These kinds of discussions are pretty sad. The genre could be so much better and broader if people had a more nuanced view of what rogue is, how its successors expanded on rogue, and how new games might expand on what's been done before. Roguelike should mean "in the tradition that started with rogue," not "replicating the mechanics (but bizarrely, not the theme) of rogue." Of course, this is just another discussion of why the so-called "Berlin interpretation" sucks (lol, btw -- the great minds behind the rgrd web-based diaspora got together to set down the fundamental intellectual framework of roguelike development, in much the way physicists of the early 20th century codified the principles of quantum mechanics in the "Copenhagen interpretation").
Roguelikes have to be turn based (according to a nonsensical definition of "turn based" -- i.e. it just has to wait for user input before anything happens). Roguelikes have to be single player. Roguelikes have to regenerate the world when the player dies.

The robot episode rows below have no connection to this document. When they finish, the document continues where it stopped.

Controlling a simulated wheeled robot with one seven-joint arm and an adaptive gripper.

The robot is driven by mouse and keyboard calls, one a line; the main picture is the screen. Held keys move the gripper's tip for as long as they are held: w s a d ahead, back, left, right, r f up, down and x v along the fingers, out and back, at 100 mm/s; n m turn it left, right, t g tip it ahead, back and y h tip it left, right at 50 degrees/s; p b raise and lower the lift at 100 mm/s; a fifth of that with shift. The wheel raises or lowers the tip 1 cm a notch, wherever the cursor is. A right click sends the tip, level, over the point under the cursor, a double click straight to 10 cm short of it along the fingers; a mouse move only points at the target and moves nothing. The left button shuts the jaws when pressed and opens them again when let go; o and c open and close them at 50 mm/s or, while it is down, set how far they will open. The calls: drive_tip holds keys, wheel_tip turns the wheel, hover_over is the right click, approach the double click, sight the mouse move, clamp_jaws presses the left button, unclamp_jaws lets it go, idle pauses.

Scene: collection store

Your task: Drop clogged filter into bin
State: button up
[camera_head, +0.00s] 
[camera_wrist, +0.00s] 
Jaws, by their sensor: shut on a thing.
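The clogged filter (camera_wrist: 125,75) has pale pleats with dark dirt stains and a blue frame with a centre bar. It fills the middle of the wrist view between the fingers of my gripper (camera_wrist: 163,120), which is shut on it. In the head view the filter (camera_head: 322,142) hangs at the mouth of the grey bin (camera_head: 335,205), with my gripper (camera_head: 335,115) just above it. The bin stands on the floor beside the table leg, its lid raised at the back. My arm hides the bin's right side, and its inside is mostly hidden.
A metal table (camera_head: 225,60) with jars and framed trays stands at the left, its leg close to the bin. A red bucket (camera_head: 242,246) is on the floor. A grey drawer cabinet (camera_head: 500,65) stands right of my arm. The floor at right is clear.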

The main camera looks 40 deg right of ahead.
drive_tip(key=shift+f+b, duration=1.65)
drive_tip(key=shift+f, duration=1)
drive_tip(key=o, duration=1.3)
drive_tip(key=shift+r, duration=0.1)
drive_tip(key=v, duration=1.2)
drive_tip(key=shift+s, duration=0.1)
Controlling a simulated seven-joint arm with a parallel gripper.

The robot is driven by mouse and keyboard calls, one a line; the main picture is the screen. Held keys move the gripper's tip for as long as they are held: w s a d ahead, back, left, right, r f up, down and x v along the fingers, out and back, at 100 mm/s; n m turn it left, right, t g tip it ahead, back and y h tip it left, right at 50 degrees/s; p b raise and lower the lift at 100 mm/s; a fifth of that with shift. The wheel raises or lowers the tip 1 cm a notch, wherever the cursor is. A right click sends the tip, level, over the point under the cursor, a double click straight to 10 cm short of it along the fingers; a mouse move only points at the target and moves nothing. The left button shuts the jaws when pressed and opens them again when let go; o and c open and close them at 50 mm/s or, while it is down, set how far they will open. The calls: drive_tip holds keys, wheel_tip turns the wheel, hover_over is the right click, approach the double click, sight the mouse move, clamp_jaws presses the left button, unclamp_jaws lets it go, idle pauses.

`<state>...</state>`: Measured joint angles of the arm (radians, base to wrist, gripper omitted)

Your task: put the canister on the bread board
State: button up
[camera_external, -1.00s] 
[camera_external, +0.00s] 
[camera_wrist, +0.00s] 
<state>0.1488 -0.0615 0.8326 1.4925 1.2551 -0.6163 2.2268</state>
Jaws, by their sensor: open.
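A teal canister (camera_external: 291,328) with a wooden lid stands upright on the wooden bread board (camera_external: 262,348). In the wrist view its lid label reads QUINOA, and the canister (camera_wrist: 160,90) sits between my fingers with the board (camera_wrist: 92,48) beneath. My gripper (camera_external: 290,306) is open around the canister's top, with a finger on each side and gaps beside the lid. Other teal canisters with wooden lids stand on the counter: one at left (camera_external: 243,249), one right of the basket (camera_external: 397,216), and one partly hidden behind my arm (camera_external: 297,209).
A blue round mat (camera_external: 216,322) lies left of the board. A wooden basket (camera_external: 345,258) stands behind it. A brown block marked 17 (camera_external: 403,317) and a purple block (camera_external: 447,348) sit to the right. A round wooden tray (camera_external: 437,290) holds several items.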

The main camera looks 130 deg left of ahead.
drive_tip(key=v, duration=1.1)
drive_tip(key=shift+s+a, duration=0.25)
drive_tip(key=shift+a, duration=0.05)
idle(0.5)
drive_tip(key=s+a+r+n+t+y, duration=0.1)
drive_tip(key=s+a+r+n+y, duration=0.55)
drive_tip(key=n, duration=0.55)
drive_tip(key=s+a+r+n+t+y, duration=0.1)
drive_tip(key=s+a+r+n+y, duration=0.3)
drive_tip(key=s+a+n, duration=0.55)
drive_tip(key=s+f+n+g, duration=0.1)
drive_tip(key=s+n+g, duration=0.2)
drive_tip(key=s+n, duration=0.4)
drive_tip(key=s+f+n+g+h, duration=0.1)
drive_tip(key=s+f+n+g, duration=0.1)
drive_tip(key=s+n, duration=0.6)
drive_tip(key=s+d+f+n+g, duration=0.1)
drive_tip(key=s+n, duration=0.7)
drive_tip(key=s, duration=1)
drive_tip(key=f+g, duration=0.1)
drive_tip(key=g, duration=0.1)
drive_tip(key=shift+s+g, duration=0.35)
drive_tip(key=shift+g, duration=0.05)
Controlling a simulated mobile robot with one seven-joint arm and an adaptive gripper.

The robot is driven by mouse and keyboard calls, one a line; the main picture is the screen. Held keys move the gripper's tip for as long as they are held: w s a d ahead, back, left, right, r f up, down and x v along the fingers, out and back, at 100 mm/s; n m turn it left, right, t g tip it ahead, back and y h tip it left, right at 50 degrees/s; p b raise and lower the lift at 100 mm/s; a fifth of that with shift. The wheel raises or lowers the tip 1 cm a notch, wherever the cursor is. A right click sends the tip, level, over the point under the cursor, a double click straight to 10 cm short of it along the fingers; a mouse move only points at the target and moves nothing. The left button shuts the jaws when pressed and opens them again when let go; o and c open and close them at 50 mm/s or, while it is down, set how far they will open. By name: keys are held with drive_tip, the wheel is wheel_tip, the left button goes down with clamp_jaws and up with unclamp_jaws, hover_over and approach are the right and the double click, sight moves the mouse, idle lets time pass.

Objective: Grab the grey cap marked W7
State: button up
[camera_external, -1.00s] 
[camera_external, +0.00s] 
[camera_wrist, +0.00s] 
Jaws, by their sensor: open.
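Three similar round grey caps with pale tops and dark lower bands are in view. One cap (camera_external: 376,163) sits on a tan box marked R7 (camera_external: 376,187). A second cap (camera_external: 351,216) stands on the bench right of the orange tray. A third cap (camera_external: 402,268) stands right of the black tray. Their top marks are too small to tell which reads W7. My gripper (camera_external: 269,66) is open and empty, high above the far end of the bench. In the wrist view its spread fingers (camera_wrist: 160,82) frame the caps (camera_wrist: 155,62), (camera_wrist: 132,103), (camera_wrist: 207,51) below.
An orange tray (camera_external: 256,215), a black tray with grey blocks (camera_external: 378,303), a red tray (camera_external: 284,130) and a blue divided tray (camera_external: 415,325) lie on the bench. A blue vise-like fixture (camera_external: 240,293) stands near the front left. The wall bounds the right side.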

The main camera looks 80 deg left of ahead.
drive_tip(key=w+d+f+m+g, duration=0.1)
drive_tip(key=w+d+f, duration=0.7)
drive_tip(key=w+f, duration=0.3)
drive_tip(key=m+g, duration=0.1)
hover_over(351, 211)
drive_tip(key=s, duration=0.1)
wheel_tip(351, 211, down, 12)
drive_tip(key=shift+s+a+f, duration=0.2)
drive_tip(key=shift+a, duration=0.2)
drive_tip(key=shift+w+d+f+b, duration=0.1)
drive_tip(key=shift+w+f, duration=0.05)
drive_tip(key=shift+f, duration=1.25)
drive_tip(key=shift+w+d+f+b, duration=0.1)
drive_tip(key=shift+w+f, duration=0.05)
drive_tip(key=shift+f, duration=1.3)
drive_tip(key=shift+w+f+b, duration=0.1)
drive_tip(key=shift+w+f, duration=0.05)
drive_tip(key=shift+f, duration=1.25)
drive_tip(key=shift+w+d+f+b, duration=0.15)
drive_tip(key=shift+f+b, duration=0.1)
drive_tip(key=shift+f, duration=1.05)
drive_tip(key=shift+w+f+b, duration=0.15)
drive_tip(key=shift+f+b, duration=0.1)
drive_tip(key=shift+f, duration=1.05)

So in other words, all the interesting avenues that people have considered any time they've talked about their roguelike experiences with someone other than the walls of their dorm room can never be realized within the genre. What if my guy met your guy in a dark alley? Well, that's not possible and if it happened, the game wouldn't be a legitimate roguelike anymore. What if I want to play co-op style with a buddy of mine like we do in D&D? Well, even if there were a game that let you do that with terminal graphics, a grid based map and interface, keyboard commands, random maps, items, and monster behavior, that wouldn't a real roguelike, especially if it allowed you to bring dead characters back to life like you can -- in principle -- in D&D.
The distinctive idiom of roguelike games is not permadeath, it's random and/or procedural generation of game content (and, not coincidentally, this is the mechanic people appropriate in commercial games marketed as "roguelike"). Unfortunately, too many people have allowed the interaction between these two notions in the context of a single player game to confuse the issue. The result is a stagnating genre, increasingly being overtaken by marketing efforts from companies making games with little to do with roguelikes. That's great for people who want drive web traffic, not great for people who want to see advances in line with what's been in the nethack FAQ for over twenty years.
(Also, I'd like to distance myself from this nonsense about permadeath not making games more difficult -- this is so obviously and straightforwardly wrong it's amazing there could be controversy. I'm all for permadeath in single player roguelike games, I just think the emphasis on permadeath is wildly misplaced.)